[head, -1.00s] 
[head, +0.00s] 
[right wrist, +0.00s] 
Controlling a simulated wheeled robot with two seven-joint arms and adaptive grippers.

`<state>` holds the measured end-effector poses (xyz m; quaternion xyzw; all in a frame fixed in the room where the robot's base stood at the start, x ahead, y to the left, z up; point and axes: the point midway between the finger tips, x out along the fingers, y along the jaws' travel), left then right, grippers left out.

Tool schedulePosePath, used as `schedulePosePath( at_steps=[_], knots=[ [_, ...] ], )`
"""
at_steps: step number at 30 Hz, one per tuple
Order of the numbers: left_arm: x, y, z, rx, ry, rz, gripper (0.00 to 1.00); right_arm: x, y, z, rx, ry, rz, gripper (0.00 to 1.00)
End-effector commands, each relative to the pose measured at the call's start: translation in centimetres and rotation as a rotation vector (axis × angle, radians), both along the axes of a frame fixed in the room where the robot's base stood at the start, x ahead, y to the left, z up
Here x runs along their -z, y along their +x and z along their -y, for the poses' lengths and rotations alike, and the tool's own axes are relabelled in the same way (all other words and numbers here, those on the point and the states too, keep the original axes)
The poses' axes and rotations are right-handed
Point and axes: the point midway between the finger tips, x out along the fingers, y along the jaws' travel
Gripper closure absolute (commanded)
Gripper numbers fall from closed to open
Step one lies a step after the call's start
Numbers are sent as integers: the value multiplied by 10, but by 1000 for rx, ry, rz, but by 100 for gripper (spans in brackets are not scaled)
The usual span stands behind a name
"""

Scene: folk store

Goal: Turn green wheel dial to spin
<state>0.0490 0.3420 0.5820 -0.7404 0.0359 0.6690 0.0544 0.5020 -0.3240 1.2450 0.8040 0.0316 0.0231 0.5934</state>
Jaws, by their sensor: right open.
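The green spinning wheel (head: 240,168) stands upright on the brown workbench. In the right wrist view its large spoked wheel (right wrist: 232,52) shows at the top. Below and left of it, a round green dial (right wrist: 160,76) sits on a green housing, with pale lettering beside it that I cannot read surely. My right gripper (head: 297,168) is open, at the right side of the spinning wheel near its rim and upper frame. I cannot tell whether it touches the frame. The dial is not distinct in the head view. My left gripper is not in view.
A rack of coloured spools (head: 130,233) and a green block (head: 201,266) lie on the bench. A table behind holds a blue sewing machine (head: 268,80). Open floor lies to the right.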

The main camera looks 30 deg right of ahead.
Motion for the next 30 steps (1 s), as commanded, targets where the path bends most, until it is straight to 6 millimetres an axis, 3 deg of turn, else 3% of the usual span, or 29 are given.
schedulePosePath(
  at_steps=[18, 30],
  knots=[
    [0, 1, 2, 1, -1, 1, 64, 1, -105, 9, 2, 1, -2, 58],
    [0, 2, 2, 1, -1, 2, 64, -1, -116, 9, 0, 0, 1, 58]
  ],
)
---
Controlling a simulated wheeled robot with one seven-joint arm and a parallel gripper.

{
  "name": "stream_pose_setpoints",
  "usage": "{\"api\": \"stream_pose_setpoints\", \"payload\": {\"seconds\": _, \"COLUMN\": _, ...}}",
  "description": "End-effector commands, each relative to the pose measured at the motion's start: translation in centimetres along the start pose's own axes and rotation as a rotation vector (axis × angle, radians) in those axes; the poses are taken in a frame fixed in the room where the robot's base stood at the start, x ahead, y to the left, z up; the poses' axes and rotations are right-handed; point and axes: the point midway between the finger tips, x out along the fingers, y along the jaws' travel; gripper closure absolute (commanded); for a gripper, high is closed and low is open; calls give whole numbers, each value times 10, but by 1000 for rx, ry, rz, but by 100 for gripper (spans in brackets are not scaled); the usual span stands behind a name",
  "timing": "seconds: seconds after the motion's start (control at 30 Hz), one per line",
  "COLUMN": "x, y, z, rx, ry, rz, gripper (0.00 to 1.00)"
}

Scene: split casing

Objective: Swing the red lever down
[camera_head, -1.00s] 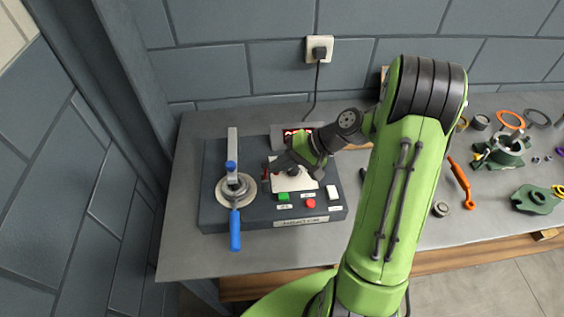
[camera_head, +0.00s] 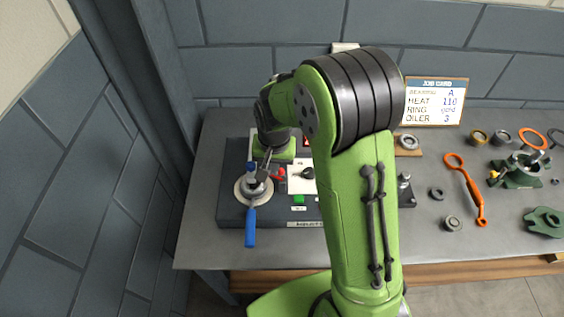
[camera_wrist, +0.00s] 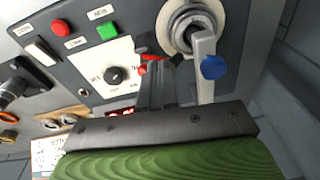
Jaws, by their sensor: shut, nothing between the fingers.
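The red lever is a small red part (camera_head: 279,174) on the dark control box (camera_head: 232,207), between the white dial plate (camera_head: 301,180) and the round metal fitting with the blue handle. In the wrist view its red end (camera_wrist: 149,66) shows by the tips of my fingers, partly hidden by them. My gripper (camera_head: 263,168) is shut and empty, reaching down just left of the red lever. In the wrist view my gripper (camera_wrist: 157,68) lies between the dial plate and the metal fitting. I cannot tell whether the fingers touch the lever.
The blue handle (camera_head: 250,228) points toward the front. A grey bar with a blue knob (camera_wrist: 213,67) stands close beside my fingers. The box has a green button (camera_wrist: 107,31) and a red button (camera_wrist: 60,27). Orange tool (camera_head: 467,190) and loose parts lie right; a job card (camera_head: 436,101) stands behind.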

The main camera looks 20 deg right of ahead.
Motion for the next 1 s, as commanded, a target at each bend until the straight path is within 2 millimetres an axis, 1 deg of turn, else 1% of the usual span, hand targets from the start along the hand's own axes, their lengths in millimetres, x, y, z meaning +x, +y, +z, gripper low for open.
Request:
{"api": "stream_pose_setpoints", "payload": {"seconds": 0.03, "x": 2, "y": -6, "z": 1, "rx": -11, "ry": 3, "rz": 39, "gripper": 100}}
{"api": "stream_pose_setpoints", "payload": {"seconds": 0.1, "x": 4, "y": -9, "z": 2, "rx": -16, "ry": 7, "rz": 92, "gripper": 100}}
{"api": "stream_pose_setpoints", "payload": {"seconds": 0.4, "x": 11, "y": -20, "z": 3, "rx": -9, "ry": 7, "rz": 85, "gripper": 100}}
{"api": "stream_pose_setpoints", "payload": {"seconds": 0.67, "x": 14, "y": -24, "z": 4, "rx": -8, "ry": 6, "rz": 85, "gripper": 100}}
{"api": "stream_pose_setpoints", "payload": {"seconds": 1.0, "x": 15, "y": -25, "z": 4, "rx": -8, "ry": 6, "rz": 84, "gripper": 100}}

WHAT IS EXPECTED: Collect every line above that contains the word "Controlling".

SOLUTION:
Controlling a simulated wheeled robot with two seven-joint arms and adaptive grippers.
Controlling a simulated wheeled robot with one seven-joint arm and a parallel gripper.

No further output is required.